Copy every line of the data in which the word "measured" occurs.

◆ SOURCE DATA:

★ ★ ★ ★ ★

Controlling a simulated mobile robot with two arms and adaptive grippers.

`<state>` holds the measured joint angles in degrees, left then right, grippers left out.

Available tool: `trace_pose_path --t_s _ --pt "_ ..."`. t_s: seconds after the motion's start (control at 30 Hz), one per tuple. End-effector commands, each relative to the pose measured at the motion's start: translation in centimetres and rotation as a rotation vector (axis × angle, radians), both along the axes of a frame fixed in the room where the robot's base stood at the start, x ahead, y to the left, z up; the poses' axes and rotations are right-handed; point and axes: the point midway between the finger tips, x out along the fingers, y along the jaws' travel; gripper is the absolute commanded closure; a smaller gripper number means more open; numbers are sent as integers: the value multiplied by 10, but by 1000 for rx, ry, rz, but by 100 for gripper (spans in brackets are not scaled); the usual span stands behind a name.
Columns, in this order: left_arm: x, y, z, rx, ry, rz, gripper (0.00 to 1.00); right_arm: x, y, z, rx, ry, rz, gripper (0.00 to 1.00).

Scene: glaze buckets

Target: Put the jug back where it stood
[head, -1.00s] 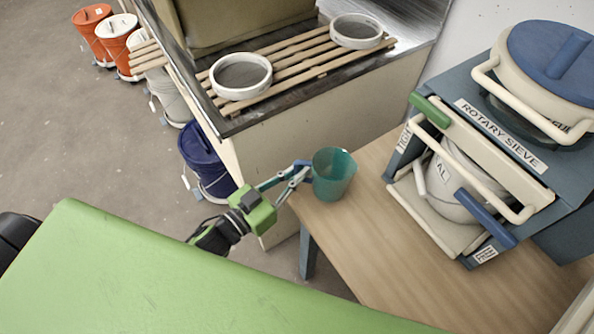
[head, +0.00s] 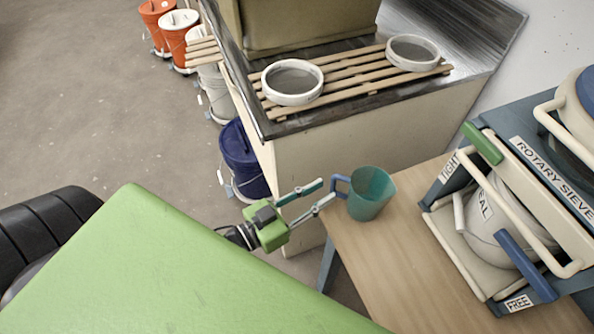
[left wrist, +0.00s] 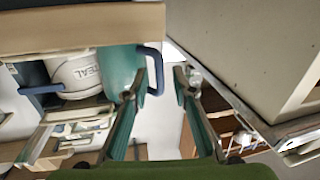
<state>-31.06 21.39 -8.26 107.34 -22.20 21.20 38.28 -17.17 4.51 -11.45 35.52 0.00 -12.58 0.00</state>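A small gap seems to separate fingers and handle. My right gripper is not in view.
The rotary sieve (head: 500,220) stands on the table right of the jug. Behind is a counter with a slatted rack (head: 340,88) and two white-rimmed sieves. A dark blue bucket (head: 243,165) and several others stand on the floor at left. Bare tabletop lies in front of the jug.

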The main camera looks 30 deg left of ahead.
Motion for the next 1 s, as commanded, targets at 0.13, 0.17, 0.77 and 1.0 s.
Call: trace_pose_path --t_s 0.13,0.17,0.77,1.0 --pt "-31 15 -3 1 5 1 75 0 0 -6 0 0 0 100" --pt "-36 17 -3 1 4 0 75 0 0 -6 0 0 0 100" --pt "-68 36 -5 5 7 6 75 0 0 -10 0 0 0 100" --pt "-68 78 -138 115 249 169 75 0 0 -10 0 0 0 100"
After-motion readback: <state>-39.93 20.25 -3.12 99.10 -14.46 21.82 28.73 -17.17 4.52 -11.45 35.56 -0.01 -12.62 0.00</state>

★ ★ ★ ★ ★

◆ SOLUTION FOR THIS PROBLEM:
`<state>` holds the measured joint angles in degrees, left then right, grippers left out.
Available tool: `trace_pose_path --t_s _ --pt "_ ..."`. t_s: seconds after the motion's start (control at 30 Hz), one per tuple. End-effector commands, each relative to the pose measured at the motion's start: translation in centimetres and rotation as a rotation vector (axis × angle, radians), both along the axes of a frame fixed in the room where the robot's base stood at the start, x ahead, y to the left, z up; the poses' axes and rotations are right-handed; point and axes: the point midway between the finger tips, x out along the fingers, y along the jaws' travel; gripper is the absolute commanded closure; a smaller gripper number means more open; numbers are sent as integers: the value multiplied by 10, but by 1000 for rx, ry, rz, but by 100 for gripper (spans in brackets are not scaled); the usual span stands behind a name.

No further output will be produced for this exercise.